A series of City Hall staffers verified that Affinito had shouted at Gjerde, as Gjerde reeled his way into an office to call the police, “Dan, you better not use my name! If you use my name, you’re going to get it!” And, “If you use my name, you’re going to be dead meat.”

Photos of Gjerde’s bruised back were introduced into evidence by prosecutor Vroman.

Affinito’s sedate lawyer, John Behnke, seemingly resigned to the obvious fact that his volatile client will be fortunate to avoid a stay behind bars, calmly cross-examined Gjerde with questions whose answers confirmed Gjerde’s account of the attack on him.

Gjerde, along with three other reform-minded candidates for the Fort Bragg City Council, had been critical of City Hall’s obvious bending of the rules for a few Fort Bragg developers and contractors. He hadn’t been any more critical of Affinito’s flagrantly illegal North Cliff than any number of Fort Bragg residents. The election results, which overwhelmingly returned the vote for reform of City Hall, in large measure represented a repudiation of Affinito and the favoritism clearly extended certain Fort Bragg business interests by councilmen Melo, Olbrantz, Peters, and Huber. Huber and Olbrantz were replaced by Gjerde and Michelle White, whose majority was the largest in Fort Bragg’s history. Reform candidate Vince Benedetti was also elected, replacing Darrell Galli who had chosen not to run for re-election. Galli had been an independent voice on the council.

At the end of Affinito’s preliminary hearing, judge Orr bound Affinito over for arraignment June 1st on one charge of making terrorist threats, one misdemeanor charge of dissuading a witness (Gjerde), and one charge of misdemeanor battery on a public official. The judge said the injuries sustained by Gjerde during Affinito’s prolonged attack on him were not serious enough to warrant felony assault charges. The judge’s peculiar logic suggested that a victim must suffer much more severe injury to warrant felony prosecution.

DA Vroman seemed pleased that he’d been able to make at least one felony stick but conceded it was unlikely that Affinito would do any jail time. Vroman predicted that the 63-year-old Affinito, who has never been convicted of a crime although he has been involved in litigation of various kinds much of his adult life, would “plead out” on the charges resulting, Vroman hopes, in his being placed on felony probation.

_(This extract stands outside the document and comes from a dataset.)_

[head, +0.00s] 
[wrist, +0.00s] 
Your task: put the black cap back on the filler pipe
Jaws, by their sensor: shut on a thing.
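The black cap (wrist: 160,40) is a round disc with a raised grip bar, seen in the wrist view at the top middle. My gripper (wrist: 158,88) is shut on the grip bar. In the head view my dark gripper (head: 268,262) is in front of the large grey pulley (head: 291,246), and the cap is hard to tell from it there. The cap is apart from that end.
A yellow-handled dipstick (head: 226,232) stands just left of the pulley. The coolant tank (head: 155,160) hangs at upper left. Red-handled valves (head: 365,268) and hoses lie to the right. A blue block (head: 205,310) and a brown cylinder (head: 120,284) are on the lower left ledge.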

If Affinito decides to take his non-existent case to a jury, he faces two-to-three years in state prison on the felony threat charge, and up to a year in the County Jail on each of the two misdemeanor charges. In addition to the charges he faces in the Gjerde episode, Affinito is suing Fort Bragg for the City’s refusal to allow him to open the North Cliff, and he is being sued by the State of California for deliberately building his ocean view motel overlooking the mouth of the Noyo River one story taller than is permitted by the Coastal Act.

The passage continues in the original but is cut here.